Dear Hallmark, when I wrote to you last Valentine’s Day, I wasn’t completely honest about my feelings toward you. It’s true that I didn’t watch many Christmas Hallmark movies for Christmas of 2020. And that’s great. I exposed some of the false expectations that you produce in women, which I feel good about. But I failed to mention that—despite your flaws—your movies have a certain draw to them that I can’t seem to resist.
To be perfectly honest, I’ve dived head-first into the vast pool of your cute little movies with cliché quotes and predictable plotlines. I want the corny stories, the overused actors, and the short-but-sweet kisses. Bring ’em on.
Why the drastic change? Why was I so anti-Halmark? And why have I become so pro-Hallmark?
Call it my increasing age and loneliness. Call it desperation for clean romantic movies in a sea of sex-saturated romance movies. Call it desperation in general.
The False Expectations Are Still False…
Despite my new obsession with you, Hallmark, I still think that you give women five false expectations about romance:
False Expectation #1: I’m definitely going to have dated by the time I start college.
False Expectation #2: I’m definitely going to be married by the time I finish college.

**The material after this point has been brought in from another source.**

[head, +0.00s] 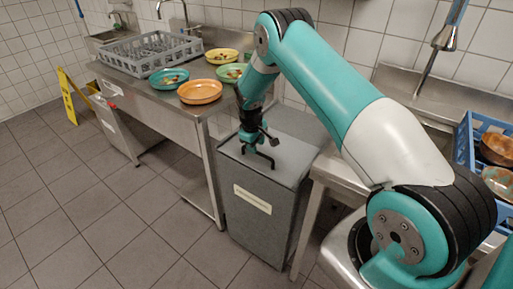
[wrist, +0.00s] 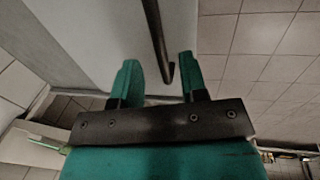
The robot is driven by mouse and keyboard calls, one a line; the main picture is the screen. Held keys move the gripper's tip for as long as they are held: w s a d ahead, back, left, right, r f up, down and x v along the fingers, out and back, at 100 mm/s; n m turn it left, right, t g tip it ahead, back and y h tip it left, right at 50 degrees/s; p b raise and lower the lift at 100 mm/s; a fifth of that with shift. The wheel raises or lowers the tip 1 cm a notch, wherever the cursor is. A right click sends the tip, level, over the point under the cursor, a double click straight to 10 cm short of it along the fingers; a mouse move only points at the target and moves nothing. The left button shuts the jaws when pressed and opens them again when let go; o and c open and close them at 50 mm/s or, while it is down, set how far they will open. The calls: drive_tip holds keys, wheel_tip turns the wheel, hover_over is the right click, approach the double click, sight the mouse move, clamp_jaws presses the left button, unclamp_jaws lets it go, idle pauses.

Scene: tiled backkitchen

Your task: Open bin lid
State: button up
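The grey bin (head: 246,212) stands between two steel counters, with a pale label on its front. Its flat lid (head: 292,153) lies closed on top; part of the lid (wrist: 105,45) fills the upper left of the wrist view. A black bar handle (head: 271,162) sits on the lid. My gripper (head: 252,148) is over the lid at the handle, pointing down. In the wrist view my gripper (wrist: 158,68) has its two teal fingers apart, with the dark handle bar (wrist: 156,35) showing between them. A gap shows on the left of the bar; contact on the right is unclear.
The left counter holds an orange bowl (head: 200,91), several other bowls with food scraps and a grey dish rack (head: 150,53). At right, a blue crate (head: 466,140) holds bowls. A yellow floor sign (head: 67,97) stands far left. The tiled floor in front is clear.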

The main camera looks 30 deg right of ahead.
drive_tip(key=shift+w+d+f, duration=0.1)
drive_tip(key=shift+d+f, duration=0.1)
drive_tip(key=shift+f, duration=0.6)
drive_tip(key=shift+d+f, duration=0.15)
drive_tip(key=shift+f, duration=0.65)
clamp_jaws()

False Expectation #3: At some point during my young adulthood, at least two guys will be pursuing me at the same time.
False Expectation #4: When I meet my future husband, it will be love at first sight.
False Expectation #5: The right guy will be essentially flawless.
…But the Life Advice Is Pretty Decent
But I will give you one compliment, Hallmark. You almost always point out that life—the people and passions we value—is more important than a career—the promotions, the awards, and the applause we aspire to have. Contentment is a beautiful thing, and you often reveal that in your movies. True love—as cheesy as it sounds—is better than a fancy job title.
Am I justifying all those myths you lead women to believe after they watch your movies? Perhaps. Or perhaps I want my lovely readers—especially my lovely female readers—to know that despite the bad reputation you have, your movies aren’t pointless.
Enjoy life with the wife whom you love all the days of your futile life which He has given you under the sun, all the days of your futility; for this is your reward in life and in your work which you have labored under the sun. (Ecclesiastes 9:9 NASB)
Hallmark, even though we don’t agree on the fact that following your heart is a smart idea or that earning money has no place in the real world, I do think we see eye-to-eye on a few things. And I’m glad about that.
I love that your movies end with a simple kiss instead of a raunchy sex scene. I love that you emphasize people over possessions. And I love that your love stories are a bit cliché but definitely cute.
Friends, I’m not necessarily encouraging you to watch a Hallmark movie this Valentine’s Day. But you can’t go wrong with The 27-Hour Day or Pearl in Paradise. Happy Valentine’s Day! And happy watching!